Many people encourage me to build a Weaving Centre or a Weaving School in the Batak area, a place where I can share my knowledge and where weavers can learn to get ahead with their craft at the same time as they perpetuate their culture. Of course the idea appeals to me as I have reached the age when I want to "give back". Financial issues aside, the question is: how to go about it?
I am usually encouraged to take the 'rational' approach: clear goals, clear budget, clear plans, clear timeframe, the right people, a good location and begin! But I have a reluctance to be business-like in this way. The reason is the cultural goal of the Weaving Centre. My concern is that my initiative would then only last as long as I am there to determine and shape it, in short: employ weavers. I conceive of a different path. It will most certainly be slower -- but I hope it will be more long-lasting than the business that has to close down when the head drops dead.
The starting conundrum is how to build a cultural centre when I am not a true member of the culture and my position in the community may mean that people follow my wishes rather than expressing their own? To my mind a culture centre is about something that is located in the hearts and minds of the people, fully integrated, part of their daily lives, respected, loved, second nature. I want to facilitate something that they would want, whether I was there or not. I see my role as facilitating not leading. Keeping my ear to the ground and not dictating. Playing the devil's advocate not the employer. Holding hands.

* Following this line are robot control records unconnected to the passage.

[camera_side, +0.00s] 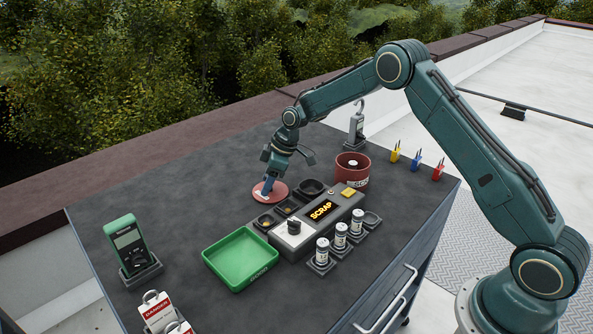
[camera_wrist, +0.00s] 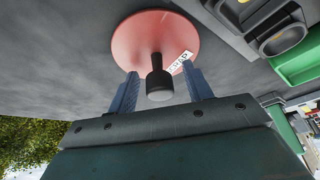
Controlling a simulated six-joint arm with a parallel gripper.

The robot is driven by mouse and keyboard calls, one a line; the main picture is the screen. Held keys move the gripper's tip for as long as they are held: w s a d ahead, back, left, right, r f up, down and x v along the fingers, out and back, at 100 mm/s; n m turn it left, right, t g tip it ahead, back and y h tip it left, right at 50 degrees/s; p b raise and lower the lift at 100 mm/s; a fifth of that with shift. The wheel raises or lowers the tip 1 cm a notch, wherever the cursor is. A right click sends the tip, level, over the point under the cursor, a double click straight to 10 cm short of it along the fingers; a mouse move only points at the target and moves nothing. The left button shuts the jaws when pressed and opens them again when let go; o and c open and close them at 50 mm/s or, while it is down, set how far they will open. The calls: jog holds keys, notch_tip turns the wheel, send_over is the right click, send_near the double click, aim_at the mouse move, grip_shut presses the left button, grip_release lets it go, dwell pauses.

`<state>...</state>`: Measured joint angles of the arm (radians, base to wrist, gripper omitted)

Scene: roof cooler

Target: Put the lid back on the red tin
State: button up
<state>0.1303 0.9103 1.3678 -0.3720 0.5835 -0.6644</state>
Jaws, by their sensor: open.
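The red lid (camera_side: 276,194) lies on the dark worktop, left of the row of small cups. In the wrist view the lid (camera_wrist: 150,40) shows a black knob (camera_wrist: 159,80) at its middle and a white label near its edge. My gripper (camera_side: 267,188) is low over the lid. In the wrist view my gripper's two blue fingers (camera_wrist: 161,90) stand apart, one on each side of the knob, and are not closed on it. The red tin (camera_side: 350,172) stands upright and open-topped to the right, with something pale inside it.
A green tray (camera_side: 240,257), a green meter (camera_side: 130,245) and several white-labelled cylinders (camera_side: 340,236) stand nearby. A hook-topped grey weight (camera_side: 356,125) stands behind the tin.

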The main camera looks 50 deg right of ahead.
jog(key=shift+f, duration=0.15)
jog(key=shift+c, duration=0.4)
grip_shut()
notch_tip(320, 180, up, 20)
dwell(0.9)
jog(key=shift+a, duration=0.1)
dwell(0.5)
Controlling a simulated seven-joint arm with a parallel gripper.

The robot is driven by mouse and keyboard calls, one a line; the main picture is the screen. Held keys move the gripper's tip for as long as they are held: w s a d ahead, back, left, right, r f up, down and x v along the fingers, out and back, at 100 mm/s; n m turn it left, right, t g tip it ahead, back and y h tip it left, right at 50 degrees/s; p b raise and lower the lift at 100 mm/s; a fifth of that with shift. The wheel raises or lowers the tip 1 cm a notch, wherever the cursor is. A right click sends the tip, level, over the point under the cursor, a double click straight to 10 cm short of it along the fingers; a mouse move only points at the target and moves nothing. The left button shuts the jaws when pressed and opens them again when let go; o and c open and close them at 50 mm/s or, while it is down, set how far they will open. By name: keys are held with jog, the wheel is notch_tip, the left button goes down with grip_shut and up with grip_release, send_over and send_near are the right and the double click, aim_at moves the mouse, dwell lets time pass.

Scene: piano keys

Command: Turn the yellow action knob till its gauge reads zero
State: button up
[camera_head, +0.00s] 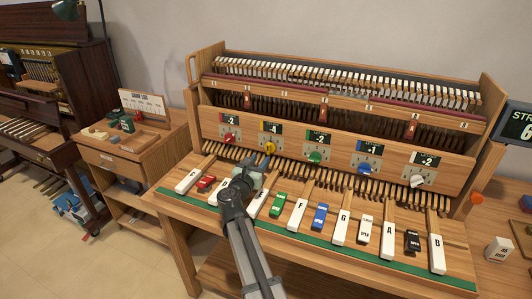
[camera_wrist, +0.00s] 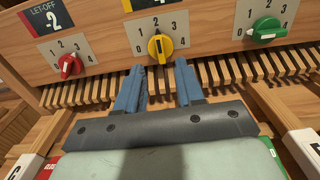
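The yellow knob (camera_head: 269,148) is on the wooden front panel, second from the left, below a gauge (camera_head: 271,128) that reads -4. In the head view my gripper (camera_head: 243,176) is over the keys, below and left of the yellow knob.
The red knob (camera_wrist: 69,66) is left of the yellow one and the green knob (camera_wrist: 267,30) right of it. Blue (camera_head: 365,170) and white (camera_head: 416,181) knobs are farther right. Wooden key levers lie under the panel. White note keys (camera_head: 298,213) line the front.

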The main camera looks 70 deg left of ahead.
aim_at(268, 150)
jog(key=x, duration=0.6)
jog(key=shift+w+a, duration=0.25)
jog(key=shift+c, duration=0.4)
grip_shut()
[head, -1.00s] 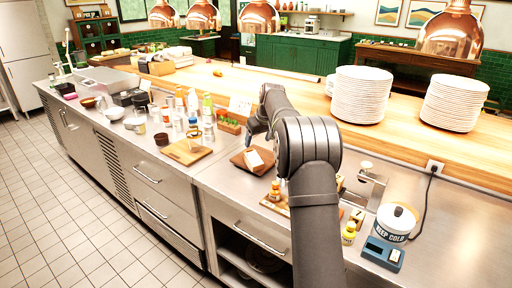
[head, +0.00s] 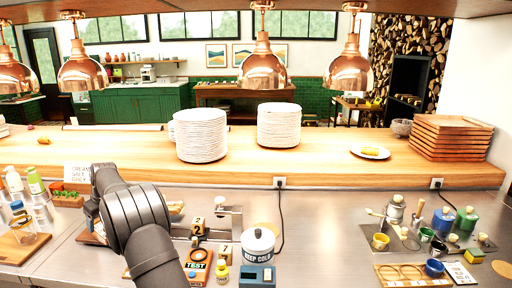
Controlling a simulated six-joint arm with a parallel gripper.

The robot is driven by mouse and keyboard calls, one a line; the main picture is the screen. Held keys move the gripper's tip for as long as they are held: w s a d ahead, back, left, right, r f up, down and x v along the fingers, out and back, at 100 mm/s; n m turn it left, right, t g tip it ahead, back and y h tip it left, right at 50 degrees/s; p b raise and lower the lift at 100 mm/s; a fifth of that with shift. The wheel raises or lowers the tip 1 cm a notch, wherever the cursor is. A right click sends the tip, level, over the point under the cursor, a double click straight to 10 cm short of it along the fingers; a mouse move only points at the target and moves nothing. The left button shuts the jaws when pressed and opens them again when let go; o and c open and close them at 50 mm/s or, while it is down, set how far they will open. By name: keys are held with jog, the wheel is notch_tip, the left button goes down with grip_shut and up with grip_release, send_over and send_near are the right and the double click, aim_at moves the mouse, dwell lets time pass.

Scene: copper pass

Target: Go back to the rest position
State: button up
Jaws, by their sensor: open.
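My arm (head: 140,220) rises from the bottom edge, left of the middle, over the steel counter (head: 325,235). Its grey elbow and upper links show. My gripper itself does not show; the arm hides whatever lies behind its links.
Plate stacks (head: 201,135) stand on the wooden shelf (head: 330,160). Cups and jars crowd the right; the counter between is clear. Copper lamps (head: 263,68) hang above.

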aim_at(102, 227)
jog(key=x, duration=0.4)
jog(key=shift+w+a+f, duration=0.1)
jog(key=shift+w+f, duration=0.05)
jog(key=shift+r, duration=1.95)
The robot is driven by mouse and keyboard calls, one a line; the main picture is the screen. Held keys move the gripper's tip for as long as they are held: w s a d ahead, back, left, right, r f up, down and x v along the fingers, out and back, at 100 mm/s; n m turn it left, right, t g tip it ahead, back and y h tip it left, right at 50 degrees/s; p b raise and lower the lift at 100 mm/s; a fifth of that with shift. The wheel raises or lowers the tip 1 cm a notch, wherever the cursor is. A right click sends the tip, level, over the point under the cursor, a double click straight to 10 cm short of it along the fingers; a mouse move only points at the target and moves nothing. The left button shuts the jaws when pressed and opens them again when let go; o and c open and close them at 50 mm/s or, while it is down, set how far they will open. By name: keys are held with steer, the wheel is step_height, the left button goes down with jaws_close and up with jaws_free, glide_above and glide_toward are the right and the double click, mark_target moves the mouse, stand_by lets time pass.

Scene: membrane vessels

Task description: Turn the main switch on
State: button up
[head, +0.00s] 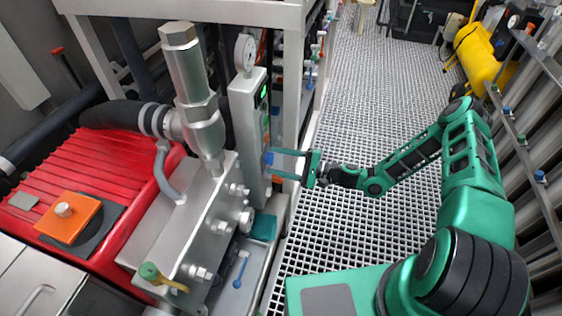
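My gripper (272,162) is in the middle of the head view, at the end of my green and black arm reaching in from the right. Its two fingers are spread apart and point left at the narrow side of a grey control box (247,130). A small blue part (268,157) on that side lies at the fingertips, between or just beside them; I cannot tell if they touch it. A green-lit display (262,95) sits higher on the same side. No label is readable, so I cannot tell for certain which part is the main switch.
A steel pump block (200,225) with a tall pipe fitting (190,75) and a pressure gauge (244,52) stands left of the gripper. A red ribbed motor (90,165) is further left. Pipes and a yellow tank (485,60) line the right.

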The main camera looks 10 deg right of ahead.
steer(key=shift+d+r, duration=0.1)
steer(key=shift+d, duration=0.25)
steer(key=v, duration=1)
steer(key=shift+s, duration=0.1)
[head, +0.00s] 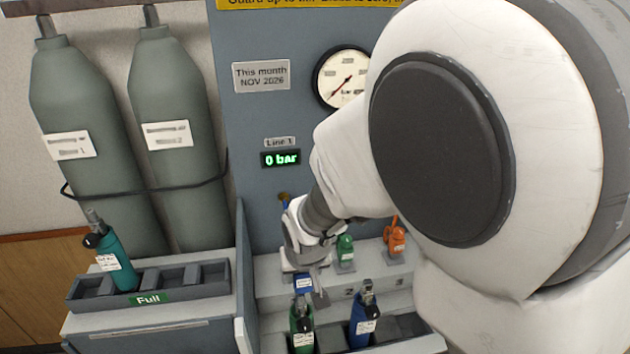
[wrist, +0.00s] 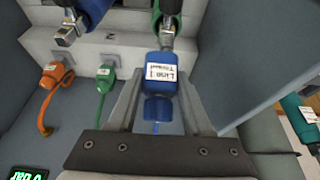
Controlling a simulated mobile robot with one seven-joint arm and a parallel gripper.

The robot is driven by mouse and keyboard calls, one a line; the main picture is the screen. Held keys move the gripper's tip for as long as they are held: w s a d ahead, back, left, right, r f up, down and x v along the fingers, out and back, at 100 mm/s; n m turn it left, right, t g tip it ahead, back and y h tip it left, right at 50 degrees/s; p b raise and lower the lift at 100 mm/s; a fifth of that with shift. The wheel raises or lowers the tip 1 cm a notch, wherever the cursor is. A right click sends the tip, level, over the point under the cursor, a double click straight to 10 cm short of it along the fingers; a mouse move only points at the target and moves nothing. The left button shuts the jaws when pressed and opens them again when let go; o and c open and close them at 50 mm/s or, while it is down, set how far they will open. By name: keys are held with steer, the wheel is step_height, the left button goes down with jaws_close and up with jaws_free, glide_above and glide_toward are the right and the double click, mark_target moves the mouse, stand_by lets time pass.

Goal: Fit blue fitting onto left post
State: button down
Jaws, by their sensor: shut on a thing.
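The blue fitting, with a white "Line 1" label, sits between the two fingers of my gripper in the wrist view (wrist: 160,88). A thin blue hose trails from its lower end. My gripper (head: 304,284) is shut on it in the head view, low over the left end of the pale ledge, and the fitting's blue body (head: 303,291) shows partly between the fingers.
A green fitting (head: 345,252) and an orange fitting (head: 396,238) stand on the ledge to the right. A green bottle (head: 301,326) and a blue bottle (head: 365,318) stand close in front. A teal bottle (head: 112,262) leans in the "Full" rack (head: 205,290). The display reads 0 bar.

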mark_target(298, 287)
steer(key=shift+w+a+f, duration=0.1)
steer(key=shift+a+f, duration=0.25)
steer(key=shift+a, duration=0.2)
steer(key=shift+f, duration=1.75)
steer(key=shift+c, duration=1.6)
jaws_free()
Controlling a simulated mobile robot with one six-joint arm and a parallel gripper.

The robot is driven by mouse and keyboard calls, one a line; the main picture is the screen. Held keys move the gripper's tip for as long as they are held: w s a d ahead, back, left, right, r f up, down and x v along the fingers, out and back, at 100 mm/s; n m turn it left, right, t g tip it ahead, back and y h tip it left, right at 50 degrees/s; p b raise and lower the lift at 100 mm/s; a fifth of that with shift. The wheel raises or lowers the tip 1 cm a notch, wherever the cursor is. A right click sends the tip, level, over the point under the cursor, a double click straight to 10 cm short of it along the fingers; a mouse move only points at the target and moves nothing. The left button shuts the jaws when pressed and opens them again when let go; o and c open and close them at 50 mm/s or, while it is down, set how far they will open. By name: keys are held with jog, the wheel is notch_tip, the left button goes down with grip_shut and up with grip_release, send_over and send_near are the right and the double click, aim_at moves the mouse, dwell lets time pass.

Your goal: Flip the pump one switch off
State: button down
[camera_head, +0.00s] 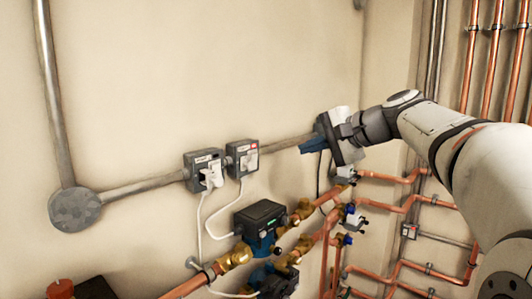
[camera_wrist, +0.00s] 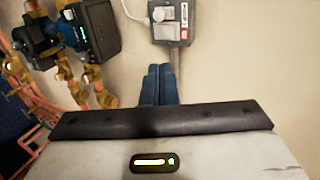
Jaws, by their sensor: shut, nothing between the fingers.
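Two grey switched socket boxes with white plugs are on the wall in the head view: the left box (camera_head: 190,180) and the right box (camera_head: 235,148). Their labels are too small to read there, so I cannot tell which is pump one. The right box shows a small red switch (camera_head: 253,147). One grey box (camera_wrist: 158,32) with a white plug, a label and a red switch (camera_wrist: 173,33) shows at the top of the wrist view. My gripper (camera_head: 302,147) is shut and empty, right of the right box and apart from it. Its blue fingers (camera_wrist: 159,70) point toward the box in the wrist view.
A metal conduit (camera_head: 145,187) runs along the wall through the boxes to a round junction box (camera_head: 76,209). White cables hang down to a dark pump (camera_head: 260,217). Copper pipes (camera_head: 385,210) and brass valves lie below and right of my gripper. The wall above is clear.

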|Lasma and Ma Tika examine photographs of a variety of textiles of the
same design type. (Photo MJA Nashir)
Ma Tika in Lasma's village, for example, already weaves for a middleman to whom she sells her finished work. She has no idea how much the middleman gets for her textile from the consumer. She lives a hamster-in-a-wheel existence. Her delight in weaving is something she keeps to herself. She is self-taught. She explores the art privately. For the middleman she does what she is told. When I met her, I wanted to plug into her hidden, creative side. She had to learn to trust me and that didn't happen quickly or in a vacuum. She had to hear Lasma's explanations about my choices and experience me firsthand. Initially she expected orders from me but I was interested in talking with her! I wanted to know her capacities and the things that thwart her greater success. She lives in a hard dog-eat-dog world and that is antithetical to the creative spirit. Slowly, gradually, I knew what I should do: she was excited by natural dyes and needed recipes. She was interested in higher quality textiles, but didn't know the technical adjustments that had to be made. I facilitated her obtaining the knowledge that she needed. We do not earn money from each other, but in the long run I hope that she will enjoy a more satisfying and lucrative relationship with her loom and that she will share her stores of knowledge with other young people.
In the case of Lasma, my relationship with her involves high telephone and travel expenses. My strategy is the same. I listen to her stories. What is she trying to make? What are her stumbling blocks? How can I help: with my network? with materials? For me our relationship has taken unexpected turns as I have learned of her wishes. Now we have ended up purchasing land so that she can grow cotton and dyestuffs. We are planning to build a place where she can work more comfortably and efficiently. All of these decisions have taken years of trial and error, waiting for the urges to emerge and then listening carefully and "thinking with" to come up with the appropriate solution. I facilitate where I can; Lasma builds her own future. She learns to listen to her own intuition, express her own needs and execute the solutions. I am being a kind of "Mom". In the end it is spirit and drive that will carry the Simalungun Weaving Centre. It needs to be nurtured.
I could not have made a road guide in advance. Happening upon Lasma was a piece of luck; she is so bright and dedicated and with her heart in the right place. Another person would have entailed another approach. We inch along in what mas Nashir describes as "mengalir seperti air": flowing like water. My guide is the spirit of "Pulang Kampung": returning (any and everything) to the villages as needed. The villages in North Sumatra have been bled dry by generations of exploitation. They are like a desert longing for water, but a flood would be of no use. The bit of water that I try to sluice towards them is obtained with thoughtfulness and sometimes difficulty; it is precious and has to be utilized wisely and carefully, bit by bit, so that its benefits are maximized, making a little go the longest way. Strategies need to be carefully devised and revised.
When I am gone, Lasma will hopefully be left with a foundation from which she will be able to share with others. If she has been nurtured by generosity, she will be generous in turn. Things flourish through generosity.
I have no specific goals for the Simalungun Weaving Centre; I have a general goal. Above all, I want the Weaving Centre to be a place where young Batak weavers are free to 'grow their culture' and take it into the future. I want it to be a place where their creative spirit feels inspired and nurtured. They must do the hard work of integrating the past with the future and find the ways to make it work. As an outsider to their culture, that is not within my capacity. I must rely on them.
My approach is not "rational". I will not earn money or "meet measurables within a certain timeframe", but that is not my goal. I want to make it a option for Batak women to grow their weaving culture. Their success will be my reward.